There’s a kind of work that rarely shows up on a resume, yet it happens hundreds of times a day. It’s the act of suppressing frustration, projecting calm, and manufacturing warmth on demand, all while a customer is rude, a shift runs long, and the coffee machine is broken. Service workers carry an invisible workload that researchers have given a name: emotional labor. This concept, first formally identified in the early 1980s in the context of flight attendants, has become one of the most studied and, arguably, still most underestimated phenomena in modern working life. What follows is a closer look at the science, the human cost, and the quiet resilience behind the performance.
What Emotional Labor Actually Means
Managing and displaying appropriate emotions at work, known as emotional labor, has become a key determinant of workplace effectiveness. It isn’t simply about being polite. It’s about regulating one’s inner emotional experience to meet what the job and organization require.

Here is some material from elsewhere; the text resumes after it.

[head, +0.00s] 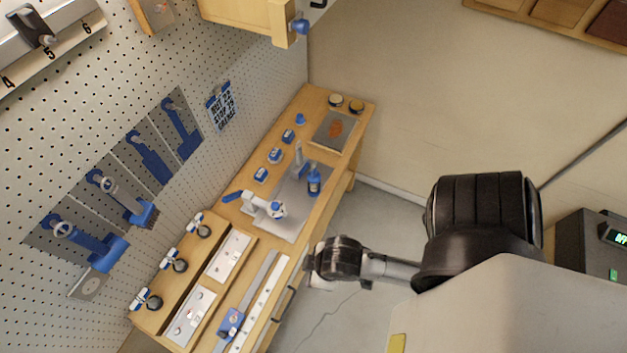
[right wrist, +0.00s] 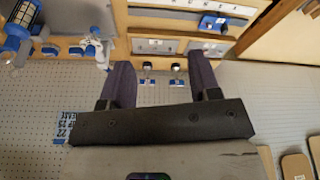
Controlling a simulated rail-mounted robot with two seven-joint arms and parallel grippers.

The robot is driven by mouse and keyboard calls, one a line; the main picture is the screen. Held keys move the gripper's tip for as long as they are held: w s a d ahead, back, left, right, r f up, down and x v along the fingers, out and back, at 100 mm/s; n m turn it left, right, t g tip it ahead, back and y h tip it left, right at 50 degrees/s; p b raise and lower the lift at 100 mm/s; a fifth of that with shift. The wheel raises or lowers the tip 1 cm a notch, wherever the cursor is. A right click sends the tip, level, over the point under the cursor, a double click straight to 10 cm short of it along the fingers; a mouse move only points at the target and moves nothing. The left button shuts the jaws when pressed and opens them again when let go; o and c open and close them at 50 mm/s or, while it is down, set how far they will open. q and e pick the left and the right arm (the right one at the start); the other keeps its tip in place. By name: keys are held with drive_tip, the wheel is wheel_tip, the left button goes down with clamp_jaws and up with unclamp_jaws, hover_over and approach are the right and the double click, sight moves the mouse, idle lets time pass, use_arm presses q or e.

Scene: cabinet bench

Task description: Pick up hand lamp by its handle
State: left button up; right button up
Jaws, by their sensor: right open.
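The hand lamp (head: 314,182) is a small blue upright shape on the right part of a grey mat (head: 291,222) on the bench. In the right wrist view a blue lamp with a caged window (right wrist: 20,22) shows at the top left, cut by the frame edge. Its handle cannot be made out clearly. My right gripper (head: 312,265) is beside the bench's front edge, below the lamp in the head view and apart from it. In the right wrist view its two dark fingers (right wrist: 162,68) stand apart with nothing between them. My left gripper is not in view.
A white device with a blue lever (head: 262,204) stands on the mat. Small blue items (head: 274,155) line the bench's rear. White plates (head: 190,315) and a blue block on a rail (head: 231,322) lie nearer. Tools hang on the pegboard (head: 150,155).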

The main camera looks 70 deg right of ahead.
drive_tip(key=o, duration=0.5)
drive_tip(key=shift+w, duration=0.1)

Emotional labor has emerged as a defining element of service work in both B2C and B2B contexts, and it involves the management of emotions by employees to meet organizational expectations and deliver satisfactory service experiences to customers. That management is ongoing, often exhausting, and seldom acknowledged on a pay stub.
Frontline employees in various settings are expected to display certain emotions and suppress others in their daily interactions not only with customers but also with their managers or supervisors in order to comply with their job requirements and organizational expectations. In other words, the performance never really stops.

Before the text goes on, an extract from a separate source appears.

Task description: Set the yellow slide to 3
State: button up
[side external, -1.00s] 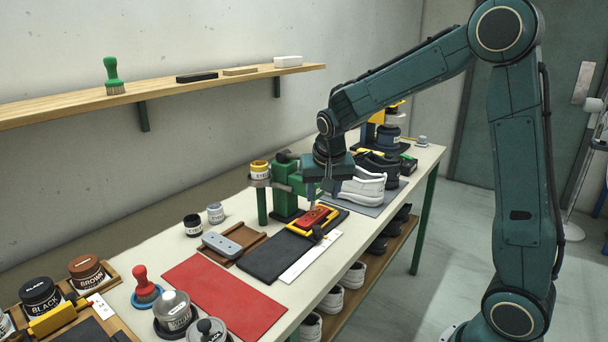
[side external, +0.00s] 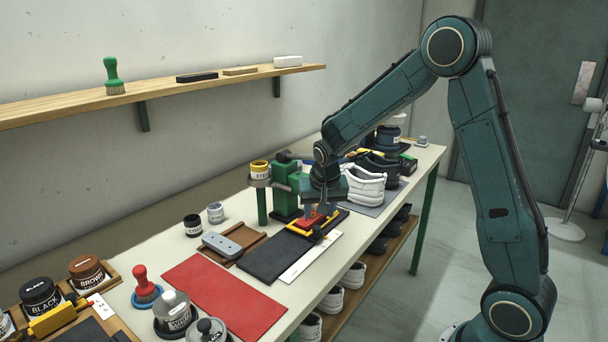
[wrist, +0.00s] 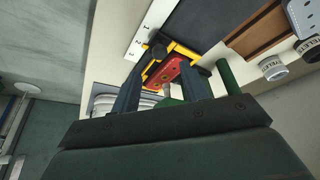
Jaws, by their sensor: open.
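The yellow slide (side external: 327,222) is a yellow frame lying around a red block (side external: 307,216) on a dark board beside the green press. A dark knob sits at its near end. A white scale strip (side external: 311,257) lies along the front edge of the board.
The green press (side external: 286,190) stands close behind the slide. White shoes (side external: 363,185) stand just right of my gripper. A dark mat (side external: 270,257), a red mat (side external: 222,295) and a brown tray (side external: 250,248) lie to the left. Small jars stand behind the tray.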

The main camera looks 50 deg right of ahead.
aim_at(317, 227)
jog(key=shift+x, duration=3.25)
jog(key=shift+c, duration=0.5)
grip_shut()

Surface Acting vs. Deep Acting: Two Very Different Costs
Emotional labor involves two important strategies: surface acting and deep acting. Surface acting refers to employees pretending to be enthusiastic about customer service while hiding their true emotions, whereas deep acting involves employees genuinely expressing the required emotion. The distinction sounds academic, but the psychological consequences are anything but.
Research indicates that both surface and deep acting increase under workplace stressors, but only surface acting significantly mediates the negative impact on job satisfaction. Surface acting may be a short-term coping mechanism but is detrimental in the long run.
Research findings reveal that negative display rules significantly increase anxiety, and surface acting exacerbates both anxiety and anger. Contrary to some expectations, deep acting did not always serve as a protective factor for mental health, but showed a complex interaction with negative emotional demands, worsening psychological states under high-pressure conditions. The smile, it turns out, can cost different things depending on how it’s made.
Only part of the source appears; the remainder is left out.